Only a few decades ago, procurement was characterised primarily to be a tactical team focused on cost reduction. Now procurement leaders are increasingly expected to play a more strategic role within the enterprise, working closely with the C-suite as a trusted adviser to the business.
Given this shift in procurement’s remit, chief procurement officers (CPOs) are seeking increased visibility into, and control over, spend and greater agility to be able to meet the rapidly changing requirements of enterprises. They want to ensure that the huge swathes of data they generate are under their control and can be analysed for key insights to enable timely and effective decision-making.
“Procurement teams at market-leading enterprises are turning to new technology to make fundamental shifts in the way they work,” explains Paul Blake, associate director of product marketing at GEP, a leading global provider of procurement software and procurement services. But he warns that many businesses are “still locked into the same technology framework that was set up decades ago”.

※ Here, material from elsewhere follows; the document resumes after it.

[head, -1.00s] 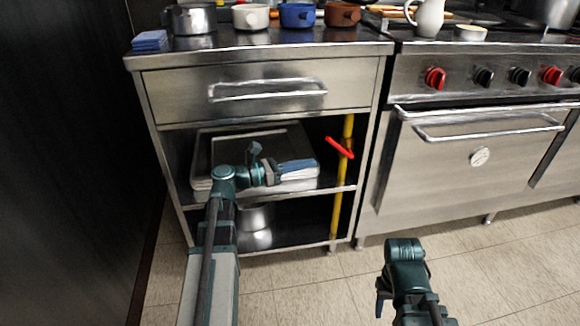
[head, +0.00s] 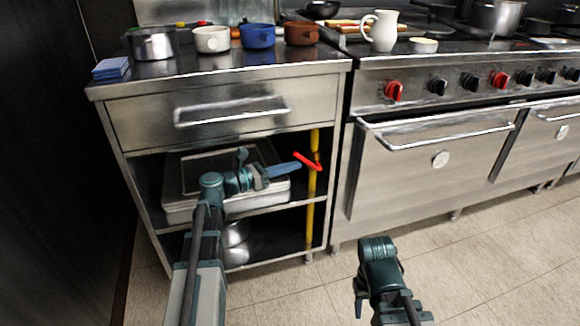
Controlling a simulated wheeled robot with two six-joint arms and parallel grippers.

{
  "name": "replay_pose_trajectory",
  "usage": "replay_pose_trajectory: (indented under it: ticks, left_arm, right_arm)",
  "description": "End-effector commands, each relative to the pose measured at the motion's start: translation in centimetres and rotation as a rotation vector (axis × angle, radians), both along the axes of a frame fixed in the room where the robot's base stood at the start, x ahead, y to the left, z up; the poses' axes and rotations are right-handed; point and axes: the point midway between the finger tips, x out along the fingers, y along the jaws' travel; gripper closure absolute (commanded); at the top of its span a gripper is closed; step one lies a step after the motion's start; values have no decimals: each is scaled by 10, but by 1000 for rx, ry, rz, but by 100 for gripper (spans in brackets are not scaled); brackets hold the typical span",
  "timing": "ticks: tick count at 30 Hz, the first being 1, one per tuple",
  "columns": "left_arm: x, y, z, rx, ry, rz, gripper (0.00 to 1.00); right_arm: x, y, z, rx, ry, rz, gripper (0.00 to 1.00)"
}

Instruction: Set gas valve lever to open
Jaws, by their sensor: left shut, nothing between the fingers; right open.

Indeed, hindered by legacy systems, CPOs often don’t get the levels of visibility, efficiency and integration they want. A large proportion of procurement activities continue to be managed manually, even within large corporations. Microsoft Excel spreadsheets remain in common use among procurement professionals worldwide, so there is a high degree of manual and time-consuming processes.
“If we are talking about transformation and next-level productivity, it’s not possible to achieve it working in the same kind of technology environment that we have today,” notes Mr Blake. “So digital procurement transformation has to be about changing the processes, changing how people work, but you have to do that by removing the roadblocks that current technology presents.”
Research suggests this notion is not lost on procurement professionals, with 95 per cent of procurement leaders surveyed recently by The Hackett Group believing that digital transformation will fundamentally change the way procurement functions within the next two to three years. The adoption of emerging technologies, such as big data, artificial intelligence, robotic process automation and blockchain, is expected to increase, the study reveals.
Bill Harris, director of indirect procurement strategy at Honda North America, concurs: “At Honda, procurement is a very strategic function. And technology has always been critical for our success; we have made substantial efforts to structure our data for stratification to keep pace with our business needs. It’s a core element of our overall digital transformation programme.”
While there seems to be universal agreement on the potential game-changing impact of digital procurement transformation, less than half of CPOs surveyed believe they have the resources and technology infrastructure to move ahead.
Digital procurement transformation requires best-in-class technology that is unified from source to pay, to leverage efficiencies, insights and value from a common process, user experience, and data set
“Digital procurement transformation requires best-in-class technology that is unified from source-to-pay, to leverage efficiencies, insights and value from a common process, user experience, and data set,” explains Jamie Ogilvie-Smals, vice president of consulting at GEP.
“Using separate tools or common ‘platforms’ that are not unified just builds inefficiency into processes, limits the value of the data and does not provide the insights that high-performing teams need to succeed,” he says.
GEP’s focus in recent years has been on developing a cloud-native, unified source-to-pay software platform, SMART by GEP®, that provides users, both within and outside procurement, a comprehensive digital workplace to transform their end-to-end sourcing, procurement and spend management operations. By unifying all the tasks of source-to-pay into a single workspace, SMART by GEP eliminates duplication, maximises visibility and control, and optimises results.
Among the dozens of market-leading organisations that have turned to GEP’s source-to-pay software as part of their digital transformation strategy is a large multinational consumer packaged goods company with $9 billion in spend across more than 40 countries. The company has been able to drive nearly $800 million in savings by bringing more than 80 per cent of its spend under management and achieving 95 per cent process compliance.
Another GEP client, a UK-based global diversified engineering company, achieved more than 98 per cent visibility into $1 billion of spend by consolidating data from 20 different systems, across five divisions and 25 countries, enabling the procurement team to identify significant opportunities to create more value for the business.
“Clearly, there’s a strong case for digital procurement transformation and it’s no longer just a good thing to do in the future, it’s something you must do today. And enterprises should prioritise procurement on their digital transformation roadmap, given the impact it can have on the overall business performance,” says Mr Blake.
By prioritising this increasingly strategic function on their overall digital transformation agenda, enterprises can ensure they are able to maximise the return on investment of digital transformation.